# [TASK TO CARRY OUT]
Extract the whole listing as it stands. Do not include the pictures.

____________

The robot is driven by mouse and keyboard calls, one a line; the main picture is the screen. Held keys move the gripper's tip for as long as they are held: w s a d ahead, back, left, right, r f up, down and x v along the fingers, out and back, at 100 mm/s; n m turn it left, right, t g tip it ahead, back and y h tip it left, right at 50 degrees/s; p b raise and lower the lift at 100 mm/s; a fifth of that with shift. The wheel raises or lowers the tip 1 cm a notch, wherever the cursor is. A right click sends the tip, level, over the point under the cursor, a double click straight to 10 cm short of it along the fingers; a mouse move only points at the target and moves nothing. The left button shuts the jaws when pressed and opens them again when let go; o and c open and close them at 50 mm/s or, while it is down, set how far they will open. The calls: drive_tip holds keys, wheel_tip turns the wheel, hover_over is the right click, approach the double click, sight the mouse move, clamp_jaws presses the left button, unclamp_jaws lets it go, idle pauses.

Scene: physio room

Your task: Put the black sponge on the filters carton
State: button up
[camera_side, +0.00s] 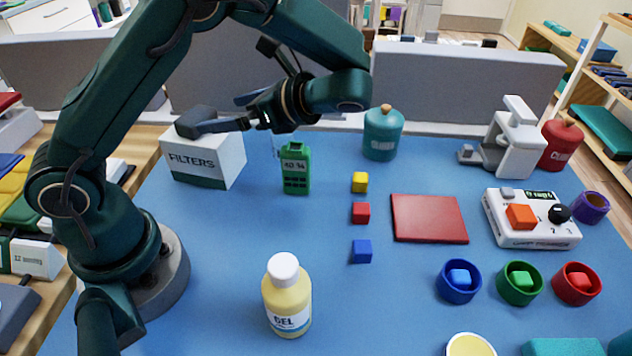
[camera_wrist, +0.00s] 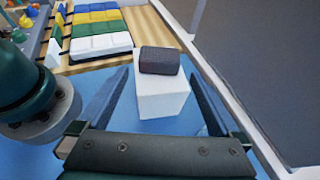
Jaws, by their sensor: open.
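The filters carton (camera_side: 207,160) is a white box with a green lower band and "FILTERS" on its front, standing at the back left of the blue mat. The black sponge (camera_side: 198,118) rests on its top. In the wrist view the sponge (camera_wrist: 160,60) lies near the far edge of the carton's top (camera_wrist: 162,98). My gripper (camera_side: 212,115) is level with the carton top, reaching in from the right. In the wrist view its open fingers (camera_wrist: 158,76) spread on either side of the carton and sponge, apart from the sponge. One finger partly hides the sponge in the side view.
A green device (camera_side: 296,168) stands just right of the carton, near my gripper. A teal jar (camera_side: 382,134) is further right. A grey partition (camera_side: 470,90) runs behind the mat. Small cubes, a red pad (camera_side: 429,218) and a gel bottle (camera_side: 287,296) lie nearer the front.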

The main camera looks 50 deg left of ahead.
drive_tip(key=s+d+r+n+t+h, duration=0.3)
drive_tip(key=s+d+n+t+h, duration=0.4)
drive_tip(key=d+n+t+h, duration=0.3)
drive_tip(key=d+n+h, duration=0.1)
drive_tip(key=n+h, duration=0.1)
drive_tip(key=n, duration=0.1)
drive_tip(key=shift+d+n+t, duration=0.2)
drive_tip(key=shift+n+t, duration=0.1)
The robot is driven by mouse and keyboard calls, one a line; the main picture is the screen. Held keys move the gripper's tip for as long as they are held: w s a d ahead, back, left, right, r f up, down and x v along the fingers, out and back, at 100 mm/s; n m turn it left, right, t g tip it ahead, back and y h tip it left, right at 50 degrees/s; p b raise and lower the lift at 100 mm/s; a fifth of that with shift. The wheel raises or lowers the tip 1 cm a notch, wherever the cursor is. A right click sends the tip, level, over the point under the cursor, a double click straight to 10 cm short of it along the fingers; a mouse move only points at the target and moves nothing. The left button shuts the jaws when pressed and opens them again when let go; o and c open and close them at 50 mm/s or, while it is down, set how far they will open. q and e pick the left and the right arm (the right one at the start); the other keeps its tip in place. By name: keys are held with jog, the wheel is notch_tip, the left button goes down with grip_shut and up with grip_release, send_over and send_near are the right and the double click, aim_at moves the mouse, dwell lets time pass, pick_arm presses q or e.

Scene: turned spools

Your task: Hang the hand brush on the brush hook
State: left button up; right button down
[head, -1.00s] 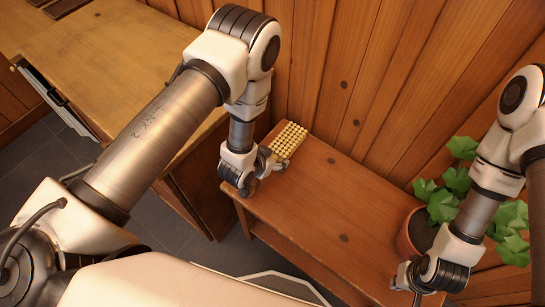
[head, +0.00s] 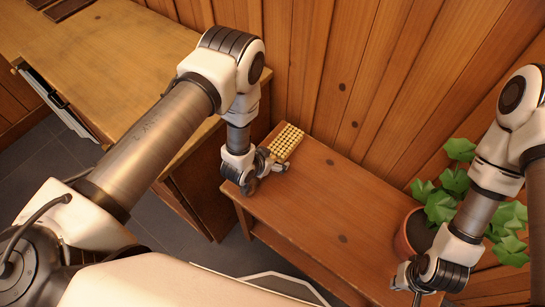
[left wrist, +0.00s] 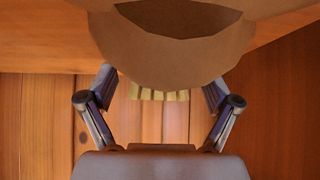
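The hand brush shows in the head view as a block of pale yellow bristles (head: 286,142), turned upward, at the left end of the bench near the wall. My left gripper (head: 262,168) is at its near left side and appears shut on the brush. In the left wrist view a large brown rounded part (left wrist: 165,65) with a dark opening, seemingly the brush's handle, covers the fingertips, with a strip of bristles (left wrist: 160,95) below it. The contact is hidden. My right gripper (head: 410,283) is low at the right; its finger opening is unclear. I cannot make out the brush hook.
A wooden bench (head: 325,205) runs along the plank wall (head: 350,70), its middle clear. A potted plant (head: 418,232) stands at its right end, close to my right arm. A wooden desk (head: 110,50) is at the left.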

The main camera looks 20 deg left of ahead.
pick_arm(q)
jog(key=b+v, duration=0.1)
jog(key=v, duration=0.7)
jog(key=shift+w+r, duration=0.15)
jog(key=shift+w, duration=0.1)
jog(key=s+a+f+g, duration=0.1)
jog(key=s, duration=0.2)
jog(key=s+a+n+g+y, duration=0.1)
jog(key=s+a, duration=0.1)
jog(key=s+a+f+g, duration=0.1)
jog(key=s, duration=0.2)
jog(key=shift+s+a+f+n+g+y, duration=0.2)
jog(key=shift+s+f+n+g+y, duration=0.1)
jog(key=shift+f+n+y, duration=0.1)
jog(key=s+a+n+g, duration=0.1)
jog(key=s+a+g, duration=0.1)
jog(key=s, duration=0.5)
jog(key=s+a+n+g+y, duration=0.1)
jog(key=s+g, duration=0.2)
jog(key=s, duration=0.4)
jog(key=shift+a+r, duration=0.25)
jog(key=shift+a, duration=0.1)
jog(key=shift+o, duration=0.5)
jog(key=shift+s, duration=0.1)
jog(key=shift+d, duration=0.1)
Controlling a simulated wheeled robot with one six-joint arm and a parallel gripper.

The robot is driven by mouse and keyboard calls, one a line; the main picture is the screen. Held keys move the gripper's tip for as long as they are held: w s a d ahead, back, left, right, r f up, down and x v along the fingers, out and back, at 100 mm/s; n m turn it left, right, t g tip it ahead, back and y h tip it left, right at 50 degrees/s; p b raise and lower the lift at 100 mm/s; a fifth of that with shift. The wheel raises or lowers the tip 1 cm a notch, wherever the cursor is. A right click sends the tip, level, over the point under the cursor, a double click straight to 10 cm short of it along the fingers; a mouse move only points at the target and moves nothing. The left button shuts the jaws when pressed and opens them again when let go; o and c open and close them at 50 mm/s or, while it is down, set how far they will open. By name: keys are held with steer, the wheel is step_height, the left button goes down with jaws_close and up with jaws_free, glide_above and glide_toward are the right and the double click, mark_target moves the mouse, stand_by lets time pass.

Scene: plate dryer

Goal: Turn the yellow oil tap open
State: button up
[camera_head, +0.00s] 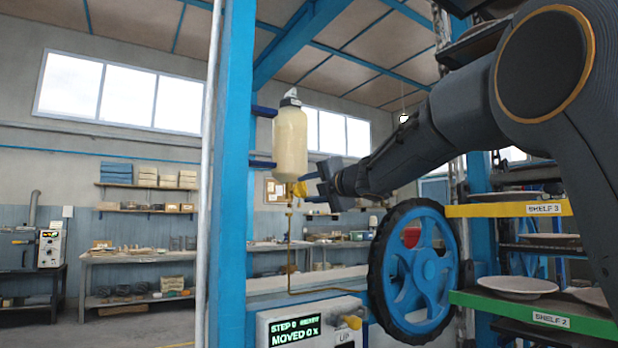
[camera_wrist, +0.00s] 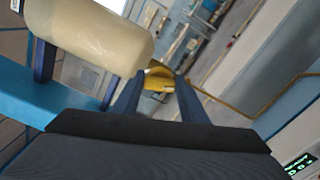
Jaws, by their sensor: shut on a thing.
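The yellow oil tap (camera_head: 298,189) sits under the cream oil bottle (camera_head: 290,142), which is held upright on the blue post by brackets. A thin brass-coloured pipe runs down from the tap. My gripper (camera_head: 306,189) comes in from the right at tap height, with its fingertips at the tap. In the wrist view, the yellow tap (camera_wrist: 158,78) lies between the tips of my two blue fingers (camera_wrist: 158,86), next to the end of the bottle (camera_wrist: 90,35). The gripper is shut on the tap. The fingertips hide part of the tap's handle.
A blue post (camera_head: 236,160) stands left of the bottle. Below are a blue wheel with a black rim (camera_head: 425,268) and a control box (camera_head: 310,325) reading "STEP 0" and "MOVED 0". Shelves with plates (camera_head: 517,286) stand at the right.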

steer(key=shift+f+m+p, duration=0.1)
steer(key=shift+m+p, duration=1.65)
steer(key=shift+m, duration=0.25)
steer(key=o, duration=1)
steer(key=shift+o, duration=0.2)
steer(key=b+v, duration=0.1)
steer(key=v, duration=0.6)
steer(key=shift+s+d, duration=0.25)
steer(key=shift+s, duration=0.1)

____________

# [RESPONSE BELOW]
The robot is driven by mouse and keyboard calls, one a line; the main picture is the screen. Held keys move the gripper's tip for as long as they are held: w s a d ahead, back, left, right, r f up, down and x v along the fingers, out and back, at 100 mm/s; n m turn it left, right, t g tip it ahead, back and y h tip it left, right at 50 degrees/s; p b raise and lower the lift at 100 mm/s; a fifth of that with shift. The wheel raises or lowers the tip 1 cm a notch, wherever the cursor is. A right click sends the tip, level, over the point under the cursor, a double click straight to 10 cm short of it along the fingers; a mouse move only points at the target and moves nothing. The left button shuts the jaws when pressed and opens them again when let go; o and c open and close them at 50 mm/s or, while it is down, set how far they will open. The calls: drive_tip holds keys, wheel_tip turns the wheel, hover_over is the right click, approach the double click, sight the mouse move, clamp_jaws presses the left button, unclamp_jaws lets it go, idle pauses.

Scene: physio room

Your task: Put the black sponge on the filters carton
State: button up
[camera_side, +0.00s] 
[camera_wrist, +0.00s] 
Jaws, by their sensor: open.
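The filters carton (camera_side: 207,160) is a white box with a green lower band and "FILTERS" on its front, standing at the back left of the blue mat. The black sponge (camera_side: 198,118) rests on its top. In the wrist view the sponge (camera_wrist: 160,60) lies near the far edge of the carton's top (camera_wrist: 162,98). My gripper (camera_side: 212,115) is level with the carton top, reaching in from the right. In the wrist view its open fingers (camera_wrist: 158,76) spread on either side of the carton and sponge, apart from the sponge. One finger partly hides the sponge in the side view.
A green device (camera_side: 296,168) stands just right of the carton, near my gripper. A teal jar (camera_side: 382,134) is further right. A grey partition (camera_side: 470,90) runs behind the mat. Small cubes, a red pad (camera_side: 429,218) and a gel bottle (camera_side: 287,296) lie nearer the front.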

The main camera looks 50 deg left of ahead.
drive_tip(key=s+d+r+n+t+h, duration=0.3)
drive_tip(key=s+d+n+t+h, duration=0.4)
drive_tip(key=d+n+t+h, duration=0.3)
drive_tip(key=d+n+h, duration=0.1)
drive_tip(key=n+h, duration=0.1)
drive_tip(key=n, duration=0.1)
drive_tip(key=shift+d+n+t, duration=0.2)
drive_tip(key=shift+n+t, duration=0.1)
The robot is driven by mouse and keyboard calls, one a line; the main picture is the screen. Held keys move the gripper's tip for as long as they are held: w s a d ahead, back, left, right, r f up, down and x v along the fingers, out and back, at 100 mm/s; n m turn it left, right, t g tip it ahead, back and y h tip it left, right at 50 degrees/s; p b raise and lower the lift at 100 mm/s; a fifth of that with shift. The wheel raises or lowers the tip 1 cm a notch, wherever the cursor is. A right click sends the tip, level, over the point under the cursor, a double click straight to 10 cm short of it along the fingers; a mouse move only points at the target and moves nothing. The left button shuts the jaws when pressed and opens them again when let go; o and c open and close them at 50 mm/s or, while it is down, set how far they will open. q and e pick the left and the right arm (the right one at the start); the other keeps its tip in place. By name: keys are held with jog, the wheel is notch_tip, the left button goes down with grip_shut and up with grip_release, send_over and send_near are the right and the double click, aim_at moves the mouse, dwell lets time pass, pick_arm presses q or e.

Scene: turned spools

Your task: Hang the hand brush on the brush hook
State: left button up; right button down
[head, -1.00s] 
[head, +0.00s] 
[left wrist, +0.00s] 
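The hand brush shows in the head view as a block of pale yellow bristles (head: 286,142), turned upward, at the left end of the bench near the wall. My left gripper (head: 262,168) is at its near left side and appears shut on the brush. In the left wrist view a large brown rounded part (left wrist: 165,65) with a dark opening, seemingly the brush's handle, covers the fingertips, with a strip of bristles (left wrist: 160,95) below it. The contact is hidden. My right gripper (head: 410,283) is low at the right; its finger opening is unclear. I cannot make out the brush hook.
A wooden bench (head: 325,205) runs along the plank wall (head: 350,70), its middle clear. A potted plant (head: 418,232) stands at its right end, close to my right arm. A wooden desk (head: 110,50) is at the left.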

The main camera looks 20 deg left of ahead.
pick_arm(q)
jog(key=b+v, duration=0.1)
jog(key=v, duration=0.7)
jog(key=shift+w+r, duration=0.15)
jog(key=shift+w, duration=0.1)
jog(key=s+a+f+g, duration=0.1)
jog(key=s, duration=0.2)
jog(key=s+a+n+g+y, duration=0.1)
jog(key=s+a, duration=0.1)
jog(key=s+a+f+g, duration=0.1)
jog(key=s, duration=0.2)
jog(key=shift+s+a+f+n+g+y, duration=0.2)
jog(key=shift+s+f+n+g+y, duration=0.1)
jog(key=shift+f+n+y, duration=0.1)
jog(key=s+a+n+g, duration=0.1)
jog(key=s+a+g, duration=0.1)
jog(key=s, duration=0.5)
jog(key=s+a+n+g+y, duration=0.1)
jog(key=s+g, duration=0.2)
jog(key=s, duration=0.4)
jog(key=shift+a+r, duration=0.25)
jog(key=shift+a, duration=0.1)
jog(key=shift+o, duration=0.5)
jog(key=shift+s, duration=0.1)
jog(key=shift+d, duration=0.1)
Controlling a simulated wheeled robot with one six-joint arm and a parallel gripper.

The robot is driven by mouse and keyboard calls, one a line; the main picture is the screen. Held keys move the gripper's tip for as long as they are held: w s a d ahead, back, left, right, r f up, down and x v along the fingers, out and back, at 100 mm/s; n m turn it left, right, t g tip it ahead, back and y h tip it left, right at 50 degrees/s; p b raise and lower the lift at 100 mm/s; a fifth of that with shift. The wheel raises or lowers the tip 1 cm a notch, wherever the cursor is. A right click sends the tip, level, over the point under the cursor, a double click straight to 10 cm short of it along the fingers; a mouse move only points at the target and moves nothing. The left button shuts the jaws when pressed and opens them again when let go; o and c open and close them at 50 mm/s or, while it is down, set how far they will open. By name: keys are held with steer, the wheel is step_height, the left button goes down with jaws_close and up with jaws_free, glide_above and glide_toward are the right and the double click, mark_target moves the mouse, stand_by lets time pass.

Scene: plate dryer

Goal: Turn the yellow oil tap open
State: button up
[camera_head, +0.00s] 
[camera_wrist, +0.00s] 
Jaws, by their sensor: shut on a thing.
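The yellow oil tap (camera_head: 298,189) sits under the cream oil bottle (camera_head: 290,142), which is held upright on the blue post by brackets. A thin brass-coloured pipe runs down from the tap. My gripper (camera_head: 306,189) comes in from the right at tap height, with its fingertips at the tap. In the wrist view, the yellow tap (camera_wrist: 158,78) lies between the tips of my two blue fingers (camera_wrist: 158,86), next to the end of the bottle (camera_wrist: 90,35). The gripper is shut on the tap. The fingertips hide part of the tap's handle.
A blue post (camera_head: 236,160) stands left of the bottle. Below are a blue wheel with a black rim (camera_head: 425,268) and a control box (camera_head: 310,325) reading "STEP 0" and "MOVED 0". Shelves with plates (camera_head: 517,286) stand at the right.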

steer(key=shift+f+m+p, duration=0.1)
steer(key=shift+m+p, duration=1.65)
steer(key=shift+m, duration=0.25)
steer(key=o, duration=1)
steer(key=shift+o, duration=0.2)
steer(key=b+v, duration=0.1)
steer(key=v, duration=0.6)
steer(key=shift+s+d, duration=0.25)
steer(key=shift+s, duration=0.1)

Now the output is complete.